Mas o gosto está relacionado ao coração. O Juízo, ao cérebro. E como alguém já falou, a batida expressão: "o coração tem razões, que a própria razão desconhece."
Assim é o gosto: Inexplicável. Mas com o auxílio do conhecimento, esse gosto poderá se refinar. A diferença de julgamento de uma pessoa que entende de cinema, de pintura ou de qualquer arte para a visão do leigo é imensa.
Por isso é que muitas vezes, devemos nos limitar a não se arvorar no papel de críticos de artes que não entendemos bem. ( O pior são aqueles que acham que entendem ). Por exemplo, resenhas sobre pintura, escultura, cinema por parte de gente que escreve bem ( jornalistas, por exemplo ), mas falta o background teórico, o conhecimento, resulta em resenhas desastrosas, pois se baseiam no gosto pessoal, e num pseudo-conhecimento, ou superficial.

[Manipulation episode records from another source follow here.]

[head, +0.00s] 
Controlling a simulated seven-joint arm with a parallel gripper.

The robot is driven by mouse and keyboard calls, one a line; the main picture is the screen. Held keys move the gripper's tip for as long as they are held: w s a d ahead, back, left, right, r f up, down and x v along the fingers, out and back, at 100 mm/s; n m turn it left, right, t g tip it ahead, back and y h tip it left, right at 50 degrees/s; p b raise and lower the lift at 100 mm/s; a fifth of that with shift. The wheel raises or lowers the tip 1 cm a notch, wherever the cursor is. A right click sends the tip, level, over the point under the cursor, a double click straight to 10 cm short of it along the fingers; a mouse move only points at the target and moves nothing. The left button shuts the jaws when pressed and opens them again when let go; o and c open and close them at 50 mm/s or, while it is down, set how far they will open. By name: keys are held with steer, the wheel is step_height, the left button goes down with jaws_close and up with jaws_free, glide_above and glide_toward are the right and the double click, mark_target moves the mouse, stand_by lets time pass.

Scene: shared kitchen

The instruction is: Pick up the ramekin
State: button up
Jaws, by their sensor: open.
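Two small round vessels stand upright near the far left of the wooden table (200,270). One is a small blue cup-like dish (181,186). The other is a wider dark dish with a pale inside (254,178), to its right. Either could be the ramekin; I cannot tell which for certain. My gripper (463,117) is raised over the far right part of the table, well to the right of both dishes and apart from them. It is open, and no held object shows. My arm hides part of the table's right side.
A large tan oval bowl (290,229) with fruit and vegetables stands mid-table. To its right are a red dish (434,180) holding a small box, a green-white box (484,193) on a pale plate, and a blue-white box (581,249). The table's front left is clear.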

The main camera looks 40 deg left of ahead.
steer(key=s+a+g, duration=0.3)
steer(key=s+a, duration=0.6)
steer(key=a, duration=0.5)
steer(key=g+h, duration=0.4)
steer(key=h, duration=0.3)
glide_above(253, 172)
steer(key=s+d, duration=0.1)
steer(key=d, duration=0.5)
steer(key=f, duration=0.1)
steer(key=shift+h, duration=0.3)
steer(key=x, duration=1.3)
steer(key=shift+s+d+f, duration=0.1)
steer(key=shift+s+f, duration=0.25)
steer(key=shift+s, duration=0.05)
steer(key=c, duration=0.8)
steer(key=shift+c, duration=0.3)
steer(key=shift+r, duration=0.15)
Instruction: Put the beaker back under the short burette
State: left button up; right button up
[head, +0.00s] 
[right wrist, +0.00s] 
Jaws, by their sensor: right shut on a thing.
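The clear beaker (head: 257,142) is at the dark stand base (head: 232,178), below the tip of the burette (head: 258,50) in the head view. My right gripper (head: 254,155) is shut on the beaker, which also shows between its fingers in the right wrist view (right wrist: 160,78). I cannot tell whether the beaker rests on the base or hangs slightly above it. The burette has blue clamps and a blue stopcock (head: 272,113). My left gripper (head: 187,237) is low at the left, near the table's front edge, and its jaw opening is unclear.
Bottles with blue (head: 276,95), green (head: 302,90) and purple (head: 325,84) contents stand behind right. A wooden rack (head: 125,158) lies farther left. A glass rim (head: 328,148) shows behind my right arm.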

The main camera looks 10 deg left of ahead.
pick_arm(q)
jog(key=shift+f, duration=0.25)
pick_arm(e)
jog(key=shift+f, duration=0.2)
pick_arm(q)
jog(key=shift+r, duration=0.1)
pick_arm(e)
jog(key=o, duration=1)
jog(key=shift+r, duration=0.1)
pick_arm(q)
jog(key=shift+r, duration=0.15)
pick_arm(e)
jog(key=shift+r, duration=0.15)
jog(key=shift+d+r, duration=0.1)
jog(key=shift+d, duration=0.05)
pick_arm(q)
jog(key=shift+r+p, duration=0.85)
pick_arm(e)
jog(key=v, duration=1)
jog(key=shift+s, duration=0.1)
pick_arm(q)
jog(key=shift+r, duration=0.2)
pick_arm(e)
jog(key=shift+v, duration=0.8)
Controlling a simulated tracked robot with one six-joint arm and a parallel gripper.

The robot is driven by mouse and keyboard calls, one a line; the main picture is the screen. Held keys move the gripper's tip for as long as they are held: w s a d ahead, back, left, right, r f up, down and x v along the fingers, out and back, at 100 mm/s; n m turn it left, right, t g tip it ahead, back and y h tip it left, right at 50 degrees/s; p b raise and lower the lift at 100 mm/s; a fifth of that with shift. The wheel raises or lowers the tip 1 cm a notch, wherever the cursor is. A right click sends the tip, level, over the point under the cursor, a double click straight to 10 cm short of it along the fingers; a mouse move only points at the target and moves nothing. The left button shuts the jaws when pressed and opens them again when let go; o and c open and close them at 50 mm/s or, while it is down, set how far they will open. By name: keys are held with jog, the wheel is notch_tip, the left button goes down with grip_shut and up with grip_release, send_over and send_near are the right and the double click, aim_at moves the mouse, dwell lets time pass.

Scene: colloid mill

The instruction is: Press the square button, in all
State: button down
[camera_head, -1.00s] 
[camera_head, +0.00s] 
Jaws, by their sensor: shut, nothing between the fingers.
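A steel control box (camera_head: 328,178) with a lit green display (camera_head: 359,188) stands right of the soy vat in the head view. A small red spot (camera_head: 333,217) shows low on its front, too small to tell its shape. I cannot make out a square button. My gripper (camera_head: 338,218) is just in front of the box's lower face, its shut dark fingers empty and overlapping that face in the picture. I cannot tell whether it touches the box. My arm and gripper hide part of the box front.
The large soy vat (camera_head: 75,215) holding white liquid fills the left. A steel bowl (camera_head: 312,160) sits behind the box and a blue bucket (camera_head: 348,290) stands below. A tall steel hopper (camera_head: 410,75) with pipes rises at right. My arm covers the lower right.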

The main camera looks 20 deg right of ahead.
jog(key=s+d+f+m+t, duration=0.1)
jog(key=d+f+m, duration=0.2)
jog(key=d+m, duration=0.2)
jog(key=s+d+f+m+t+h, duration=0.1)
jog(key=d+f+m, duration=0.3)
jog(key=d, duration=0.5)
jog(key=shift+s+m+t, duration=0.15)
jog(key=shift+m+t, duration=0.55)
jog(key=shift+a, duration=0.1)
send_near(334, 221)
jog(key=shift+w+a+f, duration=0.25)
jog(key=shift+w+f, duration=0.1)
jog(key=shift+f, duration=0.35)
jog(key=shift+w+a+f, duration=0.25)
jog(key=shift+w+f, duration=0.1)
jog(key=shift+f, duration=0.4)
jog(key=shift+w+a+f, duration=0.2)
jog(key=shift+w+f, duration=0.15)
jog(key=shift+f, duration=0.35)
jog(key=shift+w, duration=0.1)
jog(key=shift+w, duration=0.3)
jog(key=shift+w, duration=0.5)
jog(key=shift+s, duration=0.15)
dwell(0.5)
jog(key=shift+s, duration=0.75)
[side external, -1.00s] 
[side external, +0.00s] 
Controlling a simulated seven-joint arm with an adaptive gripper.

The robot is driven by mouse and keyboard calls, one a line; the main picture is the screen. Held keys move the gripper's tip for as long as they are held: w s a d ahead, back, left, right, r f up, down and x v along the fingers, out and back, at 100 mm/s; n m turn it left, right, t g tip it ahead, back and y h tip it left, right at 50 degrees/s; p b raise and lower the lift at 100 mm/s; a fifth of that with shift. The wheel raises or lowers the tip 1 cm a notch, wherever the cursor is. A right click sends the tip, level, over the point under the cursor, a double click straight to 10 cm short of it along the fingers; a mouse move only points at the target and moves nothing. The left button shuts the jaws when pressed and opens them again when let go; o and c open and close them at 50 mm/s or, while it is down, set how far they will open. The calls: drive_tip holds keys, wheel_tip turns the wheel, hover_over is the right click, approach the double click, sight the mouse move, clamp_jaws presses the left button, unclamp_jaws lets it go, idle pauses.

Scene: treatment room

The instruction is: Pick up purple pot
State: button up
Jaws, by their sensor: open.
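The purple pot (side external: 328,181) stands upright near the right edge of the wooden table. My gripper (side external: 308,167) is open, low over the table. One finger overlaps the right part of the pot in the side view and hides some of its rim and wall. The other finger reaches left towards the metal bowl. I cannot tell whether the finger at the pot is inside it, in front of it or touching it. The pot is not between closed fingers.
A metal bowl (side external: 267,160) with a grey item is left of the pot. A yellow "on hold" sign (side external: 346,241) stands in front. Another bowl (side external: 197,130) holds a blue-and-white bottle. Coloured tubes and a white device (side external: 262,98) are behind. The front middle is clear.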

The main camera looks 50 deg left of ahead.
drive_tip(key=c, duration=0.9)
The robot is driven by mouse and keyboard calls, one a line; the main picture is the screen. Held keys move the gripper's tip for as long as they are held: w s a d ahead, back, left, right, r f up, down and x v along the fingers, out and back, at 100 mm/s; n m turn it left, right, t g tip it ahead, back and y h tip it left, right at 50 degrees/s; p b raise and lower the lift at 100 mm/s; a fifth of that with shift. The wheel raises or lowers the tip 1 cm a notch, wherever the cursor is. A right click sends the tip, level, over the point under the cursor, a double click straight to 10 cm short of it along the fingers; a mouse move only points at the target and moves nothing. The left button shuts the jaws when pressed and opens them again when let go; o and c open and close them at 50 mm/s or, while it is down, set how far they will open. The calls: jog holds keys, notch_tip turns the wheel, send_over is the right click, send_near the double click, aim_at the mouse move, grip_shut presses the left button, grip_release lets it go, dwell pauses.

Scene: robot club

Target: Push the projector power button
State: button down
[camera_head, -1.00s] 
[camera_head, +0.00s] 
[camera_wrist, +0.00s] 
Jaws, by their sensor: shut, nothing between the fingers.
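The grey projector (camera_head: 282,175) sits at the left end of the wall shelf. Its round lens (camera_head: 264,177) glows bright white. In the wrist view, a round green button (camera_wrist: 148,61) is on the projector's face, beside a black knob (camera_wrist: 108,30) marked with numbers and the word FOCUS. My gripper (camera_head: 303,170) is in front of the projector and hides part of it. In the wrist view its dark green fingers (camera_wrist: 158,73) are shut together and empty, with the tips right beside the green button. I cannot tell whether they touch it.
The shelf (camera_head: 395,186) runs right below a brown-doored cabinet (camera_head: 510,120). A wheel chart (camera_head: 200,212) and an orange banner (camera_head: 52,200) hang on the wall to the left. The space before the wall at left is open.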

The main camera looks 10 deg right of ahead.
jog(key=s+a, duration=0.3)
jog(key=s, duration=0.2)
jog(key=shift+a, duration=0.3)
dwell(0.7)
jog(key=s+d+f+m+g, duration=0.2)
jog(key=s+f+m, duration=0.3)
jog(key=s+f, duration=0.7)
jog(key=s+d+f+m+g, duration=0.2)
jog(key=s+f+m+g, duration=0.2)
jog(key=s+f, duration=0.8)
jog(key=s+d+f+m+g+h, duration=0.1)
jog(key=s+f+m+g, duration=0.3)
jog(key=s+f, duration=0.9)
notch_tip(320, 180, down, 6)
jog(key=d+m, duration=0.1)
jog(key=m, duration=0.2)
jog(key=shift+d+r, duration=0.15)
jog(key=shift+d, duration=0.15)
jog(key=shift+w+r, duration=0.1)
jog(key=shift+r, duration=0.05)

Creio que por bom senso, deve-se evitar resenhas sobre assuntos das artes que não dominamos, ou no máximo, podemos todos nos expressar, como o fazemos, por plena liberdade que cada um tem, a dizer, como disse aí o crítico no exemplo do Maurício ( de Wilde ):
"Eu gosto deste..." ou
"Eu não gosto deste..."
Ou:
"Eu gosto desta música, eu não gosto daquela"
E nesses parâmetros vem uma provocação: E o que viria a ser o mau Gosto ? Seria o gosto pautado na falta de um conhecimento que desse embasamento para construir juízo de valor, ou seria apenas o gosto de alguém que vai contra o nosso gosto pessoal ?
Em tempo:
Questão de gosto, AQUI se discute sim e é salutar. rs rs
Abraços.
DM
Antes de sair pro trabalho dei uma olhada no blog e não resisti a tentação de comentar o que Dihelson falou. Quando se fala de "gosto duvidoso", como fez Zé do Vale, ou mau gosto como normalmente se diz na verdade estamos no terreno do juízo de valor. A valoração do gosto. E, como foi comentado, o gosto no senso comum é uma questão de afinidade eletiva. Eu gosto de abacate, eu detesto pitomba. Por isso em textos com pretensões científicas sempre somos obrigados a explicar o que entendemos pelo conceito que estamos tratando. As palavras são polissêmicas e muitas vezes têm sentidos contrários. Mas de vez em quando só pra povocar é bom repetir Adraiana Calcanhoto;"Eu não gosto de bom gosto, eu não gosto de bom senso..." Abraços.